Долгие годы Бестужев ставил внешнюю политику России в зависимость от состояния ее финансов и заключал союзы с тем, кто платил больше денег. Теперь все субсидии были истрачены, казна находилась «в состоянии чрезвычайного истощения»{417}, а англичане отказывались платить дальше. В феврале 1750 года Гольц сообщил своему государю о падеже скота в Лифляндии, где были расквартированы русские войска. Возникли трудности в снабжении их провиантом. Из-за напряженной международной обстановки крестьянам не удавалось продавать хлеб за границу. Малороссия, где располагались основные рудники, страдала от постоянных набегов татар{418}; они затрудняли доступ в леса (источник топлива) и перевозку свинцовой руды на заводы, где сырой металл переплавляли и отделяли от него серебро{419}. Бестужеву удавалось держать все эти обстоятельства в тайне от царицы; он скрывал от Елизаветы нищету, царящую в провинциях, и тешил ее россказнями вроде известия о только что изобретенном пушечном ядре, способном убить разом «уйму народу»{420}. Канцлер, которому были на руку всеобщее смятение и неуверенность, вел двойную игру; в отношениях с Елизаветой, которую он же сам и изолировал от всего мира, он подчеркивал собственную незаменимость, а на международной сцене прятался за образом величественной российской императрицы.

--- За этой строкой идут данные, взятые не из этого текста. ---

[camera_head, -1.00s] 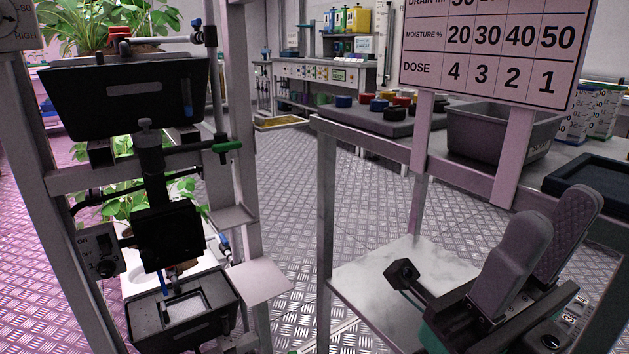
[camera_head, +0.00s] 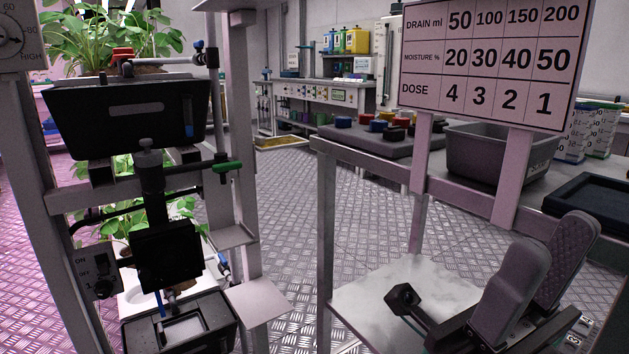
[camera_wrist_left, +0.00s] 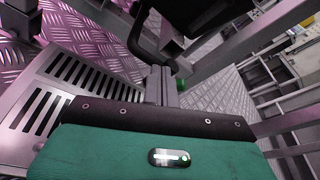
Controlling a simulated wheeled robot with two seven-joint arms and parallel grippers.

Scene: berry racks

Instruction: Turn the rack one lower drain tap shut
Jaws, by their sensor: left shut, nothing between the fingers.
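Rack one stands at the left of the head view, its upright (camera_head: 240,120) beside a black tray (camera_head: 125,110). A tap with a green handle (camera_head: 227,167) sits on a dark pipe below the tray. A small blue part (camera_head: 223,262) shows lower, by the upright; I cannot tell which is the lower drain tap. In the left wrist view my left gripper (camera_wrist_left: 160,74) is shut and empty, close to a green part (camera_wrist_left: 180,85) and a bent dark pipe (camera_wrist_left: 140,40); contact is unclear. My right gripper (camera_head: 556,236) is open and empty at the lower right.
A lower black box (camera_head: 215,338) and a pale shelf plate (camera_head: 257,300) crowd the rack's base. A metal stand (camera_head: 325,220) with a light plate and a dose chart (camera_head: 485,60) is at right. Patterned floor (camera_head: 285,190) lies clear between. A slotted grate (camera_wrist_left: 45,105) shows in the left wrist view.

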Вплоть до 1749 года он без труда совмещал две эти линии поведения, так как царица удовлетворялась ролью пассивной наблюдательницы{421}. Однако голштинское дело вывело ее из оцепенения, и канцлер, несмотря на прекрасные отношения с Сенатом и большей частью иностранных посланников, утратил контроль над Голштинией. Впрочем, ему удалось в очередной раз еггасти положение, оставив щекотливую голштинскую тему и обратив подозрения императрицы против векового врага России — Швеции. Бестужев сумел разбить франко-прусскую партию, однако при русском дворе у Людовика XV и тем более у Фридриха II оставались могущественные, хотя и тайные, союзники в лице великого князя и его супруги. Елизавета же, несмотря на все свои недостатки, несмотря на беспечность и лень, оставалась императрицей, держалась величаво и внушительно, служила воплощением самодержавия и гордилась тем, что продолжает традиции отца. Все эти особенности, очевидные даже на примере сравнительно мелкого вопроса о крохотном Голштинском герцогстве, очень скоро проявились в масштабе всей европейской политики: следствием их стала чехарда, сказавшаяся самым отрицательным образом на судьбе Пруссии, чей король, плохо информированный неопытным посланником, страдающий попеременно то манией величия, то манией преследования, занял позицию сугубо оборонительную и довольно скоро за это поплатился.